Ce châtiment infligé au serpent prouve, sans réplique possible, que les curés sont des blagueurs, quand, avec leur manie de fourrer le diable partout, ils attribuent la tentation de la femme au démon ayant emprunté ce jour-là la forme du reptile, à ce Lucifer-Satan dont les prétendues révolte et défaite ne se trouvent inscrites dans aucun des livres de la Bible. Si Satan était le coupable, Dieu évidemment lui aurait ordonné de réintégrer illico son domicile infernal et lui aurait octroyé un supplément de supplice dans le séjour des ténèbres.

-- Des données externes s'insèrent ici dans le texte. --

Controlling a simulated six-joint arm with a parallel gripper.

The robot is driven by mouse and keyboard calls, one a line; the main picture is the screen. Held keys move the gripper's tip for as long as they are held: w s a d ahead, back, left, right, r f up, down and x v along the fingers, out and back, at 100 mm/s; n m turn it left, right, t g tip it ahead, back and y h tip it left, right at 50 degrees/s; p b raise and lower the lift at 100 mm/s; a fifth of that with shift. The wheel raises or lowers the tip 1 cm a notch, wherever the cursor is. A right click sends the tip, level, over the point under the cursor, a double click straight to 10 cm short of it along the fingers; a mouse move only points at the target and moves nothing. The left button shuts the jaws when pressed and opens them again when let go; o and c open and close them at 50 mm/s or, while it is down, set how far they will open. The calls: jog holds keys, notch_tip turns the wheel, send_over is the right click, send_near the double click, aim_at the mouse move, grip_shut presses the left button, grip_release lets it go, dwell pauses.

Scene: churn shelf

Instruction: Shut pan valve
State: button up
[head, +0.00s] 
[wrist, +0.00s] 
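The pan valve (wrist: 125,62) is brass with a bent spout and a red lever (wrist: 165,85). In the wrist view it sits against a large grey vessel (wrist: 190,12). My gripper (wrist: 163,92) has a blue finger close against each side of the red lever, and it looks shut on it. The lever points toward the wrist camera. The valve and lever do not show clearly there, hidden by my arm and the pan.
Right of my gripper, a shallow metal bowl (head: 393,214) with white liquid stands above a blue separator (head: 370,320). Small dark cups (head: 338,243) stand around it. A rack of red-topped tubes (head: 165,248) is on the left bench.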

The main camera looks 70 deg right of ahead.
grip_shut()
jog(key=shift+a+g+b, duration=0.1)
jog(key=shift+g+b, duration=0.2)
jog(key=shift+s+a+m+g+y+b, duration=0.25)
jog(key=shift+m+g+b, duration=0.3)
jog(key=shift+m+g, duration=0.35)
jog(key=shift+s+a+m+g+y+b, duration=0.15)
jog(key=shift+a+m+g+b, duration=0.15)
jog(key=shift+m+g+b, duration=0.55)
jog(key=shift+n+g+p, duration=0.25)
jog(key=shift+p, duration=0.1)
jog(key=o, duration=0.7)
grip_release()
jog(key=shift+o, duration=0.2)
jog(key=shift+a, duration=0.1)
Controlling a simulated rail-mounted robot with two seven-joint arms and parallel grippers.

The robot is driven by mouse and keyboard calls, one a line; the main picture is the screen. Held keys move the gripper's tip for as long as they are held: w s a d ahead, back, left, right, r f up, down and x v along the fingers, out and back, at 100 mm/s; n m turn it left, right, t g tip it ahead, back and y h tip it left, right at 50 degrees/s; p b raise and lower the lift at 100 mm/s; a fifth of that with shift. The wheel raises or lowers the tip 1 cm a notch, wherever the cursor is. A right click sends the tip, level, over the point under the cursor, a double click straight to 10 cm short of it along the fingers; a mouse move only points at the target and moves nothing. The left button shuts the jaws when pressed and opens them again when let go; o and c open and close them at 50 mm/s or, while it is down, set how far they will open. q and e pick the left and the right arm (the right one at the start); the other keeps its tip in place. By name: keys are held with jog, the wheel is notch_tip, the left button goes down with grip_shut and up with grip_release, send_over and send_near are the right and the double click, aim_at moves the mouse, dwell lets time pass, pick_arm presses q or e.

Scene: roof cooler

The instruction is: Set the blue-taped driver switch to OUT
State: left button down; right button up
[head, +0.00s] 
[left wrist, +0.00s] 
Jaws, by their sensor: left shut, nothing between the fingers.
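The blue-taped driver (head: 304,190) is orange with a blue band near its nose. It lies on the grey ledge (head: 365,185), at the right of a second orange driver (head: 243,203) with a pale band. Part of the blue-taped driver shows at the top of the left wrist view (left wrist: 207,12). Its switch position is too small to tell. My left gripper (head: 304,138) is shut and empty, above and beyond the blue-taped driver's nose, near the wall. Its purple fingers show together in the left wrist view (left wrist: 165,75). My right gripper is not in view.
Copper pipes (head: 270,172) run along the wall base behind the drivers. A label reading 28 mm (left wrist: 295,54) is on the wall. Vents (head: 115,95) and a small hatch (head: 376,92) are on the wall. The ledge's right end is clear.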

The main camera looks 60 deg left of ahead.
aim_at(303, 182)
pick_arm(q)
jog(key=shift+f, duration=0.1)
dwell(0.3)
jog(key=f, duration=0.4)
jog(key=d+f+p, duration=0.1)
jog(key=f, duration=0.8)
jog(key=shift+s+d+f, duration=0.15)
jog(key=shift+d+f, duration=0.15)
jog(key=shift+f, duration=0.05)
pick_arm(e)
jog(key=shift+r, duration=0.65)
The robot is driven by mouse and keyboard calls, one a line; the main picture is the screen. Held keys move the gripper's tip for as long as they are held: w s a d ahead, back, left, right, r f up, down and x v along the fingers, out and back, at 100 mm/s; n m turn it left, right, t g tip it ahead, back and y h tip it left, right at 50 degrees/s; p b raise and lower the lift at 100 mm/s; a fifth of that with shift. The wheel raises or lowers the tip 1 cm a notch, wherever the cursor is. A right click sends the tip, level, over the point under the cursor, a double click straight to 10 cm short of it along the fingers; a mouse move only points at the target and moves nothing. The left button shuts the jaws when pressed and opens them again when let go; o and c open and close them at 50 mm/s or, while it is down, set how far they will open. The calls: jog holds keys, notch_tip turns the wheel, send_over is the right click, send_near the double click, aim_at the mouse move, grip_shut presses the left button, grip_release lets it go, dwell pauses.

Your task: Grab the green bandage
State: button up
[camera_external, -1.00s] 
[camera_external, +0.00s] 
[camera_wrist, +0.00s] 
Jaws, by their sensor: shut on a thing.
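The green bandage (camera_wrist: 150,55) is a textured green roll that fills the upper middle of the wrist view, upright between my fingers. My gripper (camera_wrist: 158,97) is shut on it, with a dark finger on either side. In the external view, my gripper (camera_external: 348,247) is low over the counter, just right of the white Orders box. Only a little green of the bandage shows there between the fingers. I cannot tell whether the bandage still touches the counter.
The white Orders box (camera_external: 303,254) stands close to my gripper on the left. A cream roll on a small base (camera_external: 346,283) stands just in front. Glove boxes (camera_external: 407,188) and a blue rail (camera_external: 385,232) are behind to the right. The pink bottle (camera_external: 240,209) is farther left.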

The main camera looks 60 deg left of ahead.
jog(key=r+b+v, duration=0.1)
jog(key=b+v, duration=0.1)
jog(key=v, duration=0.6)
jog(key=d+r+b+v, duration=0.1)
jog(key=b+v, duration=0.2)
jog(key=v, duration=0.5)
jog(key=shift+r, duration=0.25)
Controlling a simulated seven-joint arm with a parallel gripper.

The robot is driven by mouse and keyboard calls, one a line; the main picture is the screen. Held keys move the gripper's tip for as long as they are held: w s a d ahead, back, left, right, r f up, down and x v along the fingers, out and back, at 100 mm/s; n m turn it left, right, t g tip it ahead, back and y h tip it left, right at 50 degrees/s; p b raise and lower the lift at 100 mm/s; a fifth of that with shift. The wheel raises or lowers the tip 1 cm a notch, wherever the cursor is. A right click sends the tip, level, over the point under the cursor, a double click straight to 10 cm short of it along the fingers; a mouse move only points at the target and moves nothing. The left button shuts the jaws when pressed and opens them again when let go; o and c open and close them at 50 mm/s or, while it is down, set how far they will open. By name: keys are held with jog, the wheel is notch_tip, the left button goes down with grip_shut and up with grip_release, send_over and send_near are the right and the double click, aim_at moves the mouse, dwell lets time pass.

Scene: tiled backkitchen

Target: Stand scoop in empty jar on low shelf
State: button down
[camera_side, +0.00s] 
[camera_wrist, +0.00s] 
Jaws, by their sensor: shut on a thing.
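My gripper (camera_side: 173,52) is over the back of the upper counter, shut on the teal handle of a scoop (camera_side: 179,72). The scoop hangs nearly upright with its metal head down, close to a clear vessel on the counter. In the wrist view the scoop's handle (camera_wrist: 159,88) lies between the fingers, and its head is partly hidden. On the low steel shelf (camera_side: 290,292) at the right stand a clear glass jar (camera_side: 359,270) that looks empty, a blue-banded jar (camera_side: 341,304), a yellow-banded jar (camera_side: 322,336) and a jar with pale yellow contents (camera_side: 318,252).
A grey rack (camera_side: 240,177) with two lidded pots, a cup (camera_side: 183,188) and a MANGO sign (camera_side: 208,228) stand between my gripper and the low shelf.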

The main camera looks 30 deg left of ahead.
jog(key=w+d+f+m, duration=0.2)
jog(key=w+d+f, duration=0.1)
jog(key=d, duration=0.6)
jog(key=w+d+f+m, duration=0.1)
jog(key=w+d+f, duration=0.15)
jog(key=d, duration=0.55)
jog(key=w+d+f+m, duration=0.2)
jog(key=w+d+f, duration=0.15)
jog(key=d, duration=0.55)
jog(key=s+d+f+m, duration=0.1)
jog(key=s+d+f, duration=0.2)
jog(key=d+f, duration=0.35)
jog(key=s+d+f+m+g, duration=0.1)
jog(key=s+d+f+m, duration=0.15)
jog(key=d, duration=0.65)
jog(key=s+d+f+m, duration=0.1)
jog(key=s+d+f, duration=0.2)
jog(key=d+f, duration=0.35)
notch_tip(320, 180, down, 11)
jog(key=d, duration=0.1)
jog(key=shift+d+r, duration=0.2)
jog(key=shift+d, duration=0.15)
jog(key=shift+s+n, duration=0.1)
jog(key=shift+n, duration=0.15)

Or, la punition de la tentation atteint, uniquement et exclusivement, le serpent en tant qu’animal et bête de la terre. D’après le verset 14 du chapitre 3, il est à croire que ce donneur de conseils perfides était auparavant un animal pourvu de pattes; et c’est bien à lui que Dieu coupa ce jour-là les pattes, puisqu’il le condamna à ramper désormais, — châtiment qui serait des plus injustes, si cette bête n’avait été pour rien dans l’affaire. — Supposez que l’abbé Garnier se déguise un beau matin en honnête homme, qu’il prenne le costume et se fasse la tête du papa Ruel, qui est un philanthrope, et qu’il aille ensuite sous ce nom commettre des escroqueries; que se passerait-il lorsqu’il serait enfin coffré, démasqué et traduit en correctionnelle? le tribunal condamnerait-il à l’amende et à la prison le brave papa Ruel? Non, certes! il prononcerait sa sentence contre le véritable escroc, il appliquerait son jugement au Garnier, c’est clair.
Les tonsurés feront donc bien de renoncer à leur conte bleu de Lucifer tentateur de la première femme; cette blague-là ne tient pas debout. Ou autrement, vu le texte sacré, s’ils veulent la maintenir quand même, il faut dire que le diable a été plus malin que le seigneur Jéhovah, et que celui-ci, complètement ramolli, n’a vu que le serpent dans toute cette affaire, n’a pas aperçu le moindre bout de corne de Lucifer, et a privé de pattes l’innocent serpent. Mon vieux Léon XIII, tire-toi de là!